Esta norma deverá ser mobilizada, não porque exista uma unidade da ilicitude da ordem jurídica, mas porque, na linha do defendido por João Tornada, “na ausência de normas harmonizadoras semelhantes às do artigo 180.º, n.º 2 e 4 do CP no âmbito da responsabilidade civil, propugnamos pela aplicação da relevância da verdade e da boa-fé objetiva e subjetiva para efeitos da exclusão da ilicitude, mediante uma interpretação conforme à Constituição das normas da responsabilidade civil e por aplicação direta da CEDH.”[19]
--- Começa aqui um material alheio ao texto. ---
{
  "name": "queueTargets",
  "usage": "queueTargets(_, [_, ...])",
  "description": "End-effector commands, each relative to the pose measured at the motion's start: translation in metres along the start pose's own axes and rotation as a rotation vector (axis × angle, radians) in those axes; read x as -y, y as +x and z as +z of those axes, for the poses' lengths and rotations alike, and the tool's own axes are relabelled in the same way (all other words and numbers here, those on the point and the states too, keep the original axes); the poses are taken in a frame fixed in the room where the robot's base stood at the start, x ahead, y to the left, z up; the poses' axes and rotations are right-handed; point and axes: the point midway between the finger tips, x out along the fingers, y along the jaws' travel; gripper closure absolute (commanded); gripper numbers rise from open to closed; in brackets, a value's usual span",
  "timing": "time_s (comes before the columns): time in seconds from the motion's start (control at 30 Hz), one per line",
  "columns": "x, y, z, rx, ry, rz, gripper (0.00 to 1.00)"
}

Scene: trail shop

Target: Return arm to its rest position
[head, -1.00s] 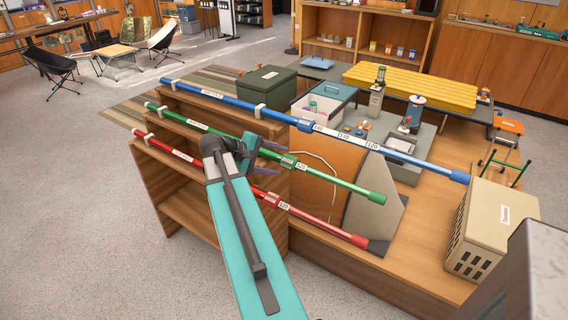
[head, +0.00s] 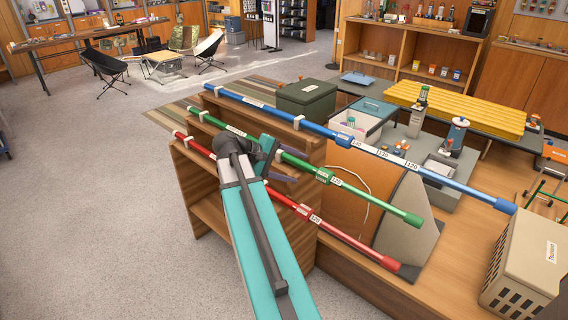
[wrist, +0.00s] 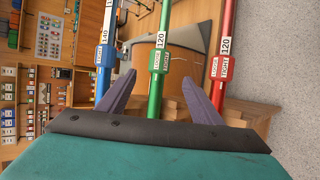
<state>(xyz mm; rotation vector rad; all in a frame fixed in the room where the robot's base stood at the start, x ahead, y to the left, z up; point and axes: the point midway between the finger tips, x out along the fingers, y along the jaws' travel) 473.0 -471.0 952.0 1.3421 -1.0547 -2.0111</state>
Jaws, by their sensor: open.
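My gripper (head: 287,166) is open at the end of my teal arm, beside the middle of the green pole (head: 390,207). In the wrist view the two purple-grey fingers stand apart, and the green pole (wrist: 156,85) runs through the gap between them. I cannot tell how deep the pole sits between the fingers. The blue pole (head: 262,108) lies behind, and the red pole (head: 345,237) lies in front, partly hidden by my arm. All three poles rest in white holders on the wooden stand (head: 205,202).
A beige crate (head: 527,255) stands at the counter's right end. A green box (head: 307,97), a yellow ridged pad (head: 455,108) and small stove gear (head: 453,135) lie behind the poles. Open grey floor (head: 90,230) lies to the left.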

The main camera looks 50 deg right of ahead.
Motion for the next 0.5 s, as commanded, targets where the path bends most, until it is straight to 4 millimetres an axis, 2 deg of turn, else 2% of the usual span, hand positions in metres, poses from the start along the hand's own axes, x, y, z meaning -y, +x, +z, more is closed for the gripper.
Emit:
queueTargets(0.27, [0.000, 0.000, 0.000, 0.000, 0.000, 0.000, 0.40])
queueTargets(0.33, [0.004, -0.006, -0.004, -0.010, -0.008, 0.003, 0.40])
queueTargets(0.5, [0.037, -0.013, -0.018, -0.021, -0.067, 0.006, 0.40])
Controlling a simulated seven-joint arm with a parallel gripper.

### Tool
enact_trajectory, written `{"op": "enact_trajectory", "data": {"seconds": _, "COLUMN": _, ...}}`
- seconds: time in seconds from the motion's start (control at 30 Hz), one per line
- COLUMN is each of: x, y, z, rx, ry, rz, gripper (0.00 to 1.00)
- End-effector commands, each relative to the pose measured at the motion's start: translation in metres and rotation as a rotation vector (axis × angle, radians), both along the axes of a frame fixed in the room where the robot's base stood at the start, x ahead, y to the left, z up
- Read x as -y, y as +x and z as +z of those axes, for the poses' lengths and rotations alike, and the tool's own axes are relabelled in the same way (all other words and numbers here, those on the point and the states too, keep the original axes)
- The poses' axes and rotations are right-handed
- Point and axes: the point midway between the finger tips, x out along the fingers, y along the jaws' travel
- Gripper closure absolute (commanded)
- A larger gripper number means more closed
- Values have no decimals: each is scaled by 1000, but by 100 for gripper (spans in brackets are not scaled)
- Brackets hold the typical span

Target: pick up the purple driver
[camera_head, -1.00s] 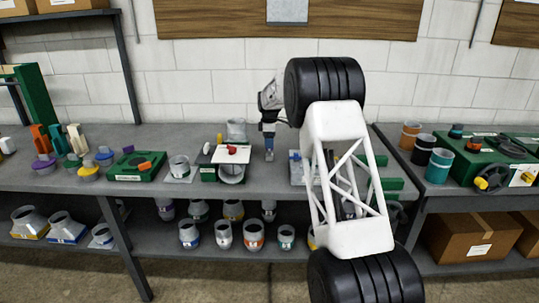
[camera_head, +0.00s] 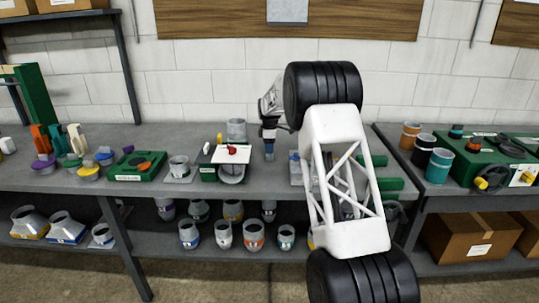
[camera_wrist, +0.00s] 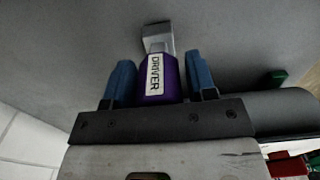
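The purple driver (camera_wrist: 160,84) shows in the wrist view, with a white label reading DRIVER and a grey metal end (camera_wrist: 157,38) toward the grey bench top. My gripper (camera_wrist: 160,80) has its two blue fingers on either side of the purple handle, with narrow gaps beside it, so it looks open around the driver. The driver cannot be made out there.
The bench (camera_head: 80,187) carries a green fixture with a white plate (camera_head: 230,154) just left of my gripper. A metal duct piece (camera_head: 236,130) stands close behind it. A green tray (camera_head: 135,168) and several coloured tools lie further left. A second bench (camera_head: 430,192) stands at right.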

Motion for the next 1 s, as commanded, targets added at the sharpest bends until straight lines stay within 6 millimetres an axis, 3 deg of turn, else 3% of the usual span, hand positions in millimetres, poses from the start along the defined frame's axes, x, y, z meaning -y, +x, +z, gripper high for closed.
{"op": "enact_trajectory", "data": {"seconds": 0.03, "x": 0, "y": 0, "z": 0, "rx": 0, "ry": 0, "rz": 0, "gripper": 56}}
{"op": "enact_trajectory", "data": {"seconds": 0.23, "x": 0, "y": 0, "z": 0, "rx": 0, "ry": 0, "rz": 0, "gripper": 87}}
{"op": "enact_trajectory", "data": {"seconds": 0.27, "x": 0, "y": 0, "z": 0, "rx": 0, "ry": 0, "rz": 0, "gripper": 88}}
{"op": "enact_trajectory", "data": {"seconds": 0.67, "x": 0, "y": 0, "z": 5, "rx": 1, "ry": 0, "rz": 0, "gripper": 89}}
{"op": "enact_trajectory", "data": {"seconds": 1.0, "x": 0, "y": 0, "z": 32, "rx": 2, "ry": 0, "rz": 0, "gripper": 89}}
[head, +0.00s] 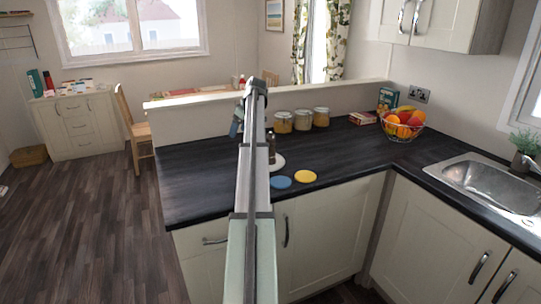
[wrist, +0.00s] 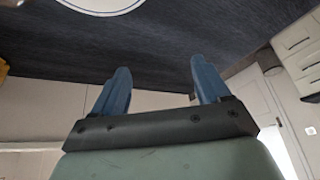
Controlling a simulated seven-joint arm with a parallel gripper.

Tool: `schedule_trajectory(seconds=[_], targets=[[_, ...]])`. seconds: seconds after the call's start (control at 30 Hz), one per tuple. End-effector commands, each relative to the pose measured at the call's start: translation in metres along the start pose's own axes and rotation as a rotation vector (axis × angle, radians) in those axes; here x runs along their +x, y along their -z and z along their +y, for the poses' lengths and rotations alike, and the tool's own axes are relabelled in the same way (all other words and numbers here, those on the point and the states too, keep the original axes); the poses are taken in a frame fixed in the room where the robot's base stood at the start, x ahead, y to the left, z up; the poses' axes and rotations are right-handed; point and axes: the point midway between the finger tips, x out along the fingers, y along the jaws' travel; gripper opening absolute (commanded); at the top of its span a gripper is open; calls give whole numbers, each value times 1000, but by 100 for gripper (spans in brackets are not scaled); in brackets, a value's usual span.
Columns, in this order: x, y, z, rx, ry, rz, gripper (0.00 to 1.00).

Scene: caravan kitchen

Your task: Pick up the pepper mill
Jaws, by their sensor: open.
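A slim dark upright object (head: 272,149), seemingly the pepper mill, stands at the white plate (head: 278,164) on the dark worktop, partly hidden behind my arm in the head view. In the wrist view no mill shows; the white plate with a thin blue ring (wrist: 100,10) is cut off by the top edge. My gripper (wrist: 161,78) is open, its two blue fingers apart with nothing between them. In the head view only a bit of blue finger (head: 235,128) shows beside my arm, up and left of the dark object.
A blue disc (head: 280,182) and a yellow disc (head: 304,176) lie near the worktop's front edge. Several jars (head: 303,120) stand along the raised back ledge (head: 350,98). A fruit basket (head: 402,125) and sink (head: 487,183) are to the right. The worktop's left part is clear.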

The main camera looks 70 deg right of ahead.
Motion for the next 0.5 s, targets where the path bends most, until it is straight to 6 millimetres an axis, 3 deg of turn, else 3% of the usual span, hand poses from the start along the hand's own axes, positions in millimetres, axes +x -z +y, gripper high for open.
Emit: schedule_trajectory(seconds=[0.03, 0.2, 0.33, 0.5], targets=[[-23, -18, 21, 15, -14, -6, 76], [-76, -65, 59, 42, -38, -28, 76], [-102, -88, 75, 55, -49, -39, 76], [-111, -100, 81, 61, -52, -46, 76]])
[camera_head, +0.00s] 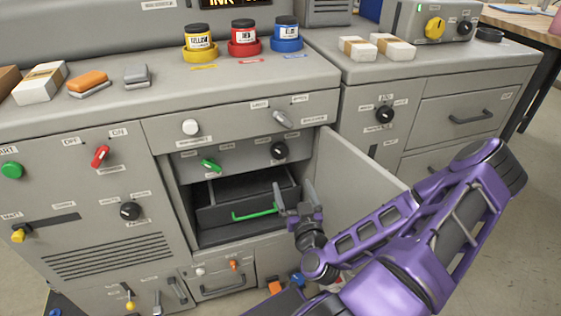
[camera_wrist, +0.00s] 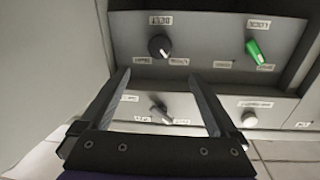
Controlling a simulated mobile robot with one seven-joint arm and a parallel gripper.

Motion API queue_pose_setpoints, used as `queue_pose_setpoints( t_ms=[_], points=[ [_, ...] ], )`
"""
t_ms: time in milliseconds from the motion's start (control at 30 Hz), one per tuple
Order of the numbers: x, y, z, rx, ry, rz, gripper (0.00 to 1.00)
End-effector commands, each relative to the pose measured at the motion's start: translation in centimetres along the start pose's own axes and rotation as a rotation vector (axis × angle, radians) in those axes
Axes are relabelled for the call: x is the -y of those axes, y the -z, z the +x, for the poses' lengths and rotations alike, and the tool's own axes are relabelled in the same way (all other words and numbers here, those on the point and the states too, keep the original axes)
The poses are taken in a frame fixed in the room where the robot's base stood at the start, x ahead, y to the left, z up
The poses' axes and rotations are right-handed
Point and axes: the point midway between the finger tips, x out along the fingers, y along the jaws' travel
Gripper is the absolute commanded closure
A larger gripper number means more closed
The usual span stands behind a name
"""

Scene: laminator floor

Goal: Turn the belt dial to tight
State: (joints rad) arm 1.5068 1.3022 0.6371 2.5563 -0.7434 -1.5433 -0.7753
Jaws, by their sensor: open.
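The belt dial is a black round knob (camera_head: 278,150) on the grey panel inside the open cabinet bay. In the wrist view the dial (camera_wrist: 158,46) sits beside an upside-down label that seems to read BELT, with two small labels on its other side. A pale mark on the knob points to the lower right there; the position labels are too blurred to read surely. My gripper (camera_head: 294,194) is open and empty, in front of the bay, below the dial in the head view. In the wrist view its fingertips (camera_wrist: 158,76) lie apart on either side of the dial, not touching it.
A green lever knob (camera_head: 211,165) is on the same panel. Below is a dark drawer with a green handle (camera_head: 255,213). The open cabinet door (camera_head: 352,180) stands right of my gripper. A grey lever knob (camera_head: 284,119) and a white knob (camera_head: 190,127) are above the bay.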

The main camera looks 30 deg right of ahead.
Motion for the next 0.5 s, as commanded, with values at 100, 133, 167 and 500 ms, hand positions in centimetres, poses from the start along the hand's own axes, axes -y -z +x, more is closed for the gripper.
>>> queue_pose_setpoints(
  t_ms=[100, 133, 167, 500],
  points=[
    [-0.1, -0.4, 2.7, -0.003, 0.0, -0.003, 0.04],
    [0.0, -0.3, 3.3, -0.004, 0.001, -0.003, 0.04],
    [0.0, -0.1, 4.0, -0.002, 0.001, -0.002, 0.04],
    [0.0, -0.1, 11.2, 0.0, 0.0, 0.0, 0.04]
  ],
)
Na mesma linha, Jónatas Machado, reflectindo sobre a questão de saber até que ponto a exceptio veritatis pode servir para afastar a ilicitude da conduta, considera que “a solução pode e deve ser procurada recorrendo simultaneamente ao princípio constitucional da concordância prática entre bens jurídicos conflituantes e ao modo como o problema é tratado no direito penal, onde são visíveis os traços essenciais daquela mesma metódica de interpretação e concretização constitucional. Partindo desse enquadramento, o entendimento que nos parece mais consistente, do ponto de vista sistémico, aponta para que, de iure condito, a exceptio veritatis seja admitida quando se trata de imputações difamatórias de natureza valorativa e factual, ou da afirmação de factos injuriosos, neste último caso independentemente da existência, ou não, de um animus injuriandi.[20].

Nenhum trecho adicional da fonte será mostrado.